§ Given request: Reproduce the first line and every line after it, exactly, through the one containing "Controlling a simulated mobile". Leave out the rest.

§ Extracted information:
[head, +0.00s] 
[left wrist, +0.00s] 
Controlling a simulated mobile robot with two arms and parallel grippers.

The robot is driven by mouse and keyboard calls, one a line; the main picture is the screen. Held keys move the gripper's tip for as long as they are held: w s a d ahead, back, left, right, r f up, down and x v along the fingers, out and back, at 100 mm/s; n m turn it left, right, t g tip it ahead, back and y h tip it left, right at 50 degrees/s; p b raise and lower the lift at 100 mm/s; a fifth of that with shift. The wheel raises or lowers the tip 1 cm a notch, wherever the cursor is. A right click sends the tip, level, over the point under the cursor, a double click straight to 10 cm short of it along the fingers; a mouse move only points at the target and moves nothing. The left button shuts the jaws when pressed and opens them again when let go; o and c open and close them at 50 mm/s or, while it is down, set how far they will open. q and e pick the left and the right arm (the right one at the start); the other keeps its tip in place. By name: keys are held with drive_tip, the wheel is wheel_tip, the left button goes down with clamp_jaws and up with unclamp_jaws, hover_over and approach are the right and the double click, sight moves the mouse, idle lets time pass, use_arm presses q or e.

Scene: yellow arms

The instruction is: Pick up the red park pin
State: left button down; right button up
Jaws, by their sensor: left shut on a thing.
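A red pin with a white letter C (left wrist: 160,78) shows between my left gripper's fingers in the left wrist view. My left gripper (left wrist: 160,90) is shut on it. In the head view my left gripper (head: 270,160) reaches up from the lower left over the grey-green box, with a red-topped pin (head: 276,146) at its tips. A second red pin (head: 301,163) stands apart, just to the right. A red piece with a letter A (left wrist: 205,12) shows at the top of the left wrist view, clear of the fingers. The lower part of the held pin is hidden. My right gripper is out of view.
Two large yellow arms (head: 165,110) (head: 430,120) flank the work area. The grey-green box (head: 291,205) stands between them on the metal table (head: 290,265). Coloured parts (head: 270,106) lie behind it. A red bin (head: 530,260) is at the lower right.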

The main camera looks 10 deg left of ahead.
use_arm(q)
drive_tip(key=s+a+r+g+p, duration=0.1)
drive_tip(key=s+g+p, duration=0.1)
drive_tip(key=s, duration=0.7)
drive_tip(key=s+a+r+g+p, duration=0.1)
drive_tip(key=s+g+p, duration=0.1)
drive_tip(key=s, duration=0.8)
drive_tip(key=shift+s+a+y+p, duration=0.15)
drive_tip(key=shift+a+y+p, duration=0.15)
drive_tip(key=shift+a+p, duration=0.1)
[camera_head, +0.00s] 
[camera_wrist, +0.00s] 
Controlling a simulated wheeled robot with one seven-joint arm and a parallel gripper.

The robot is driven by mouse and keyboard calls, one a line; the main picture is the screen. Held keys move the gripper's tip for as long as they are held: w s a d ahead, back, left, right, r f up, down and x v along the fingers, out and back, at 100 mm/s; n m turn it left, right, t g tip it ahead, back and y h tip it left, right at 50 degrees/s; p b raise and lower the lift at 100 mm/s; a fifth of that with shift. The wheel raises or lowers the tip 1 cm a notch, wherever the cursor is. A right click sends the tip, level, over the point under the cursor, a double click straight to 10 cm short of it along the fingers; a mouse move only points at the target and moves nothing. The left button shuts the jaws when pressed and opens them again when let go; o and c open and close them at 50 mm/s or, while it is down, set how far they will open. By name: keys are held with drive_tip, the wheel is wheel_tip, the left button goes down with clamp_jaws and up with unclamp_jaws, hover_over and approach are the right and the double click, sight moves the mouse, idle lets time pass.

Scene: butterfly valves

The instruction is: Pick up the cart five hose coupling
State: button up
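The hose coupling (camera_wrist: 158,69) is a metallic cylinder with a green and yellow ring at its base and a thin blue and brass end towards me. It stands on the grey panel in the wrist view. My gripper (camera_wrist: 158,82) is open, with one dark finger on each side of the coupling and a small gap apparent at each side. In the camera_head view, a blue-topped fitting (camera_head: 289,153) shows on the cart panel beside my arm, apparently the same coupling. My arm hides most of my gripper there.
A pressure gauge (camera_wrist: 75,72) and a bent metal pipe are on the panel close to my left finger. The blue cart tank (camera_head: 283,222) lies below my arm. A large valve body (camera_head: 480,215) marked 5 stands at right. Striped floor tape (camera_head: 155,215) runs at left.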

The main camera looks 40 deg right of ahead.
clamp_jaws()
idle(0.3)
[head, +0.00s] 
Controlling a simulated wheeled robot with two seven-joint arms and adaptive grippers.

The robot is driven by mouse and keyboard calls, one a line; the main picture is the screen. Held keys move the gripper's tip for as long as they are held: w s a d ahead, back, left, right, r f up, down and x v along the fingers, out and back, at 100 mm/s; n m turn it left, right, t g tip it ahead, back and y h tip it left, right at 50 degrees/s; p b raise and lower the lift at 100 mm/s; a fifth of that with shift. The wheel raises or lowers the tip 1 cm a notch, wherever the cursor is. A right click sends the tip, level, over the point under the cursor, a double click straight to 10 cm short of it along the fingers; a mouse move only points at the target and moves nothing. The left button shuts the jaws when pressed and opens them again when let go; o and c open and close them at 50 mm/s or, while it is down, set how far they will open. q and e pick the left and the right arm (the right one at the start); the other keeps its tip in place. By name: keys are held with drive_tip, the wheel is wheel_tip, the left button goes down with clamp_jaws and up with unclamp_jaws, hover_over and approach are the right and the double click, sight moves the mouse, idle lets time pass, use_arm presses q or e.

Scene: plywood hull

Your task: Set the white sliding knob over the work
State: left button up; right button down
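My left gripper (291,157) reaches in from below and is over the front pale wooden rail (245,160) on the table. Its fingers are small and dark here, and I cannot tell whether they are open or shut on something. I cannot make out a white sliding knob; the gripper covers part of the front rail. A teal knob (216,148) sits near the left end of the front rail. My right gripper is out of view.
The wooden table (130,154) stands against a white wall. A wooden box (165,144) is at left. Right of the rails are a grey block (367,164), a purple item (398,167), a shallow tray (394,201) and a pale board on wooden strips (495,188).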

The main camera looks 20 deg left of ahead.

§ Task response:
[head, +0.00s] 
[left wrist, +0.00s] 
Controlling a simulated mobile robot with two arms and parallel grippers.

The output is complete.